WRITTEN INSTRUCTION: Beginning with the line that contains "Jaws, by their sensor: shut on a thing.", extract each line through the end of the listing below, with no additions or omissions.
** Start RAW RECORDS **
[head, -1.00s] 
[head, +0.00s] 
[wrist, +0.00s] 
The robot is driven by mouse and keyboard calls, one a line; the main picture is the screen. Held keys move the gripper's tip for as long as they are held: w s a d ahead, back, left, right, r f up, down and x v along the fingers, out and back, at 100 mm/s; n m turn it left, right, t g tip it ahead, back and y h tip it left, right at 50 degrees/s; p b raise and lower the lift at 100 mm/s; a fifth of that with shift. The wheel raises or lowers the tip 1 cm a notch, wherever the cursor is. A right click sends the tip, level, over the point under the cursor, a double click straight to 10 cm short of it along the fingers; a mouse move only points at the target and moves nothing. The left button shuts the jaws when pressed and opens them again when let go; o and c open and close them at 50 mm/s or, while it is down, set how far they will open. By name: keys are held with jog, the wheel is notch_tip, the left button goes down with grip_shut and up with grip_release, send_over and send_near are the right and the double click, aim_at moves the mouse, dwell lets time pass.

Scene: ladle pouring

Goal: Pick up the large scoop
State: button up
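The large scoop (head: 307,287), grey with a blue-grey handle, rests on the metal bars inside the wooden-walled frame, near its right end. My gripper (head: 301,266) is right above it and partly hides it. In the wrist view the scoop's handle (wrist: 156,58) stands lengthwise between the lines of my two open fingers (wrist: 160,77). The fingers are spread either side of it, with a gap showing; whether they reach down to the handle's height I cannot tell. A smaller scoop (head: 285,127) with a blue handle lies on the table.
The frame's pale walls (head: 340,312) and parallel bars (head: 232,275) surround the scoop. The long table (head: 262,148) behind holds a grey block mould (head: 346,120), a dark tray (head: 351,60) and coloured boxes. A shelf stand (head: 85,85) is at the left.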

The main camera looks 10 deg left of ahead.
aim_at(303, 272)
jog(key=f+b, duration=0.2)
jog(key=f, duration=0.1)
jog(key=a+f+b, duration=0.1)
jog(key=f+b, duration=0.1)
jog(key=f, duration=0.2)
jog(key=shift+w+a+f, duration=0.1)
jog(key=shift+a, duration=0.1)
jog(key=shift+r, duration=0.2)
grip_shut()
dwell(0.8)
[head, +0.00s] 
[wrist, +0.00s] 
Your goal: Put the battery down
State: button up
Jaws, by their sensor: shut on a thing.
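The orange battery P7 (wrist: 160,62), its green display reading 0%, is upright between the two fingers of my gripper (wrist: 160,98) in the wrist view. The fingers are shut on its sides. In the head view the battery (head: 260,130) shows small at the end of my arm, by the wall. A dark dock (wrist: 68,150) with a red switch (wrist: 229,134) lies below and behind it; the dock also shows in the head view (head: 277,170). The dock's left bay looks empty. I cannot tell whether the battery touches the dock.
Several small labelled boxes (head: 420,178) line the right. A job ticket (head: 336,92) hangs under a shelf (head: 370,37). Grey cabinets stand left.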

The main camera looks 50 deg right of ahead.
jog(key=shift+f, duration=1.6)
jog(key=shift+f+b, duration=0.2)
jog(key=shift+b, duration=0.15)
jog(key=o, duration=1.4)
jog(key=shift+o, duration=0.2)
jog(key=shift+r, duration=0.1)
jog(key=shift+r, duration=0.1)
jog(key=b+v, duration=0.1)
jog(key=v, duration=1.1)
** End RAW RECORDS **
OUTPUT FOR THIS TASK:
Jaws, by their sensor: shut on a thing.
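The orange battery P7 (wrist: 160,62), its green display reading 0%, is upright between the two fingers of my gripper (wrist: 160,98) in the wrist view. The fingers are shut on its sides. In the head view the battery (head: 260,130) shows small at the end of my arm, by the wall. A dark dock (wrist: 68,150) with a red switch (wrist: 229,134) lies below and behind it; the dock also shows in the head view (head: 277,170). The dock's left bay looks empty. I cannot tell whether the battery touches the dock.
Several small labelled boxes (head: 420,178) line the right. A job ticket (head: 336,92) hangs under a shelf (head: 370,37). Grey cabinets stand left.

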The main camera looks 50 deg right of ahead.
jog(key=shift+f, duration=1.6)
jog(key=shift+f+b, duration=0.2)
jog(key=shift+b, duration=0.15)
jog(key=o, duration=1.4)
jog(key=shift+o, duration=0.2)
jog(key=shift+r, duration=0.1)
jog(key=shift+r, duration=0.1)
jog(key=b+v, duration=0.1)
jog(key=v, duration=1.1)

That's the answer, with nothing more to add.